**Given task:** Print the listing in its entirety and exactly, leaving out images.
begin Supplied information
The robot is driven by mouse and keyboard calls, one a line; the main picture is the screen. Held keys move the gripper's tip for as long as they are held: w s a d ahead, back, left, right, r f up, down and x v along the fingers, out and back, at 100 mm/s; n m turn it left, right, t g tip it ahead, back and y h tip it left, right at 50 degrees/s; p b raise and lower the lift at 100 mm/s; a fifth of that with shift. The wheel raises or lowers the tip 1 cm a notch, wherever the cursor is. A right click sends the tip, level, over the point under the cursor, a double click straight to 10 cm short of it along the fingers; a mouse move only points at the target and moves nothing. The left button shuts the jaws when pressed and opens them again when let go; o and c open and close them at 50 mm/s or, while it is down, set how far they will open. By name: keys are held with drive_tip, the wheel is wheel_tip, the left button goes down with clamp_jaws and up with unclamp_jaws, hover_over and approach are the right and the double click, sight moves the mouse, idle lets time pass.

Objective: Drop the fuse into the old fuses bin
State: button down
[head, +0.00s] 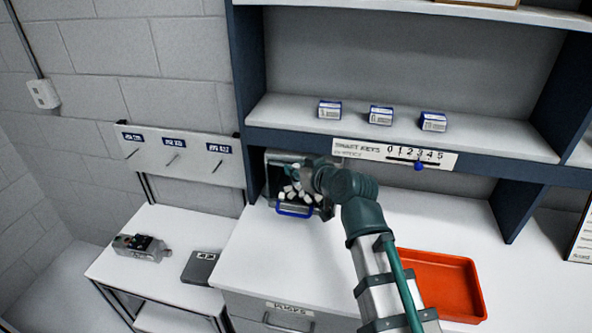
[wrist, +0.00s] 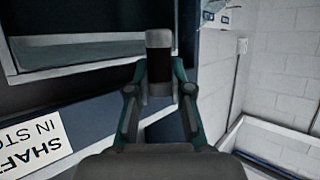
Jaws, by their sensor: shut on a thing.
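My gripper (wrist: 159,82) is shut on a short fuse (wrist: 158,42) with a pale grey end and a dark lower part, seen between the fingers in the wrist view. In the head view my gripper (head: 308,176) is at the right side of an open grey box with a blue handle (head: 294,211), and partly covers it. Several small white pieces (head: 291,190) lie in that box. The held fuse cannot be made out clearly there. No label naming the old fuses bin is readable, so I cannot tell if this box is that bin.
A red tray (head: 462,293) stands on the white bench right of my arm. A shelf (head: 465,136) with three small blue-and-white boxes and a shaft keys sign (head: 394,154) overhangs the bench. A grey device (head: 141,247) and a dark flat item (head: 201,268) lie on the left table.

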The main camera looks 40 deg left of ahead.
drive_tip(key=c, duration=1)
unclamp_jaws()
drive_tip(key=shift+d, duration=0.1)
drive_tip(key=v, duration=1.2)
end Supplied information
**Exercise result:**
The robot is driven by mouse and keyboard calls, one a line; the main picture is the screen. Held keys move the gripper's tip for as long as they are held: w s a d ahead, back, left, right, r f up, down and x v along the fingers, out and back, at 100 mm/s; n m turn it left, right, t g tip it ahead, back and y h tip it left, right at 50 degrees/s; p b raise and lower the lift at 100 mm/s; a fifth of that with shift. The wheel raises or lowers the tip 1 cm a notch, wherever the cursor is. A right click sends the tip, level, over the point under the cursor, a double click straight to 10 cm short of it along the fingers; a mouse move only points at the target and moves nothing. The left button shuts the jaws when pressed and opens them again when let go; o and c open and close them at 50 mm/s or, while it is down, set how far they will open. By name: keys are held with drive_tip, the wheel is wheel_tip, the left button goes down with clamp_jaws and up with unclamp_jaws, hover_over and approach are the right and the double click, sight moves the mouse, idle lets time pass.

Objective: Drop the fuse into the old fuses bin
State: button down
[head, +0.00s] 
[wrist, +0.00s] 
Jaws, by their sensor: shut on a thing.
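My gripper (wrist: 159,82) is shut on a short fuse (wrist: 158,42) with a pale grey end and a dark lower part, seen between the fingers in the wrist view. In the head view my gripper (head: 308,176) is at the right side of an open grey box with a blue handle (head: 294,211), and partly covers it. Several small white pieces (head: 291,190) lie in that box. The held fuse cannot be made out clearly there. No label naming the old fuses bin is readable, so I cannot tell if this box is that bin.
A red tray (head: 462,293) stands on the white bench right of my arm. A shelf (head: 465,136) with three small blue-and-white boxes and a shaft keys sign (head: 394,154) overhangs the bench. A grey device (head: 141,247) and a dark flat item (head: 201,268) lie on the left table.

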The main camera looks 40 deg left of ahead.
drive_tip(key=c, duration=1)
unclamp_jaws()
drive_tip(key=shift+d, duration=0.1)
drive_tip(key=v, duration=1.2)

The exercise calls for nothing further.